I am not pointing the finger at [any Big-Data-driven historical project] for accepting funds from [such private bodies] in the past. But now [you all] know what's going on there. Now alternative routes can be pursued. Now change can be imagined. If my sincere plea to stand up for democracy, science, climate change activism, and act against shady financial donors with ultimately anti-democratic, para-theocratic, anti-scientific, anti-anti-climate change agendas, fails then I think we have already lost. I believe that, should that be the case, CESR [i.e., Cognitive and Evolutionary Sciences of Religion] as an institutional academic branch will lose its moral ground. If you think that's a personal “crusade” then, I’m sorry, but I think you misread my article and my intentions and I remain at your disposal to clarify my position and ideas further. Because if I fail to convey this simple message - one backed up by historiographical and economic data - to a sympathetic colleague like you, then I don’t think we as a discipline stand a chance to survive “academically” in the long run.
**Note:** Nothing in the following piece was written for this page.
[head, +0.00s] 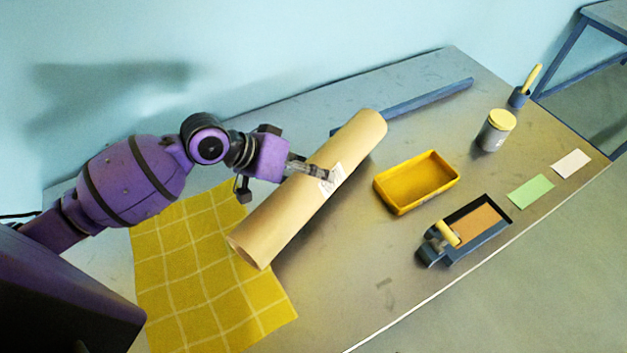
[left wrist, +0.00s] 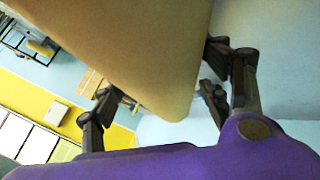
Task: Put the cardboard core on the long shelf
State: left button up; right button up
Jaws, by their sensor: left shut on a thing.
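The cardboard core (head: 290,205) is a long brown tube with a white printed label, lying diagonally across the head view. My left gripper (head: 312,170) is shut on it near the label, about midway along. In the left wrist view the brown core (left wrist: 130,45) comes down from the top between the fingers of my left gripper (left wrist: 160,98). Its lower end hangs over the yellow cloth; whether it touches the table is unclear. A long, narrow blue strip (head: 437,95), possibly the long shelf, runs along the back, partly hidden behind the core. My right gripper is not in view.
A yellow checked cloth (head: 190,275) lies at the left. A yellow tray (head: 400,205), a blue holder (head: 475,240), a lidded grey tin (head: 495,132), a blue cup (head: 518,97), and green (head: 530,190) and white cards (head: 571,164) stand right of the core. The table front is mostly bare.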

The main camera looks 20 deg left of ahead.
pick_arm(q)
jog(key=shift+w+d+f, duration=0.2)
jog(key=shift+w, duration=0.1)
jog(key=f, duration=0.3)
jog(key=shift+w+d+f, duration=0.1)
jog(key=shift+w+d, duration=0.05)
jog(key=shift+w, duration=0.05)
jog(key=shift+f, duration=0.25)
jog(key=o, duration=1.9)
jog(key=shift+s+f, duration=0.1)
Thanks for the opportunity to share my thoughts with you.
Yours,
Leonardo
Notes
The title of this post is a quote from a chapter by Russell T. McCutcheon (2013). A thought-provoking passage from McCutcheon’s work constitutes the opening epigraph to my article. Here is that passage in full:
“If we are arguing that the category of religion itself ought to be demystified, then perhaps the history of the academic study of religion ought to be demystified as well. Recovering the political in writing that history is therefore one step in that direction” (McCutcheon 2013: 73).
Ref.
McCutcheon, R. T. (2013). “‘Just Follow the Money’: The Cold War, the Humanistic Study of Religion, and the Fallacy of Insufficient Cynicism.” In W. E. Arnal and R. T. McCutcheon (eds), The Sacred Is the Profane: The Political Nature of ‘Religion’, pp. 72–90. New York: Oxford University Press.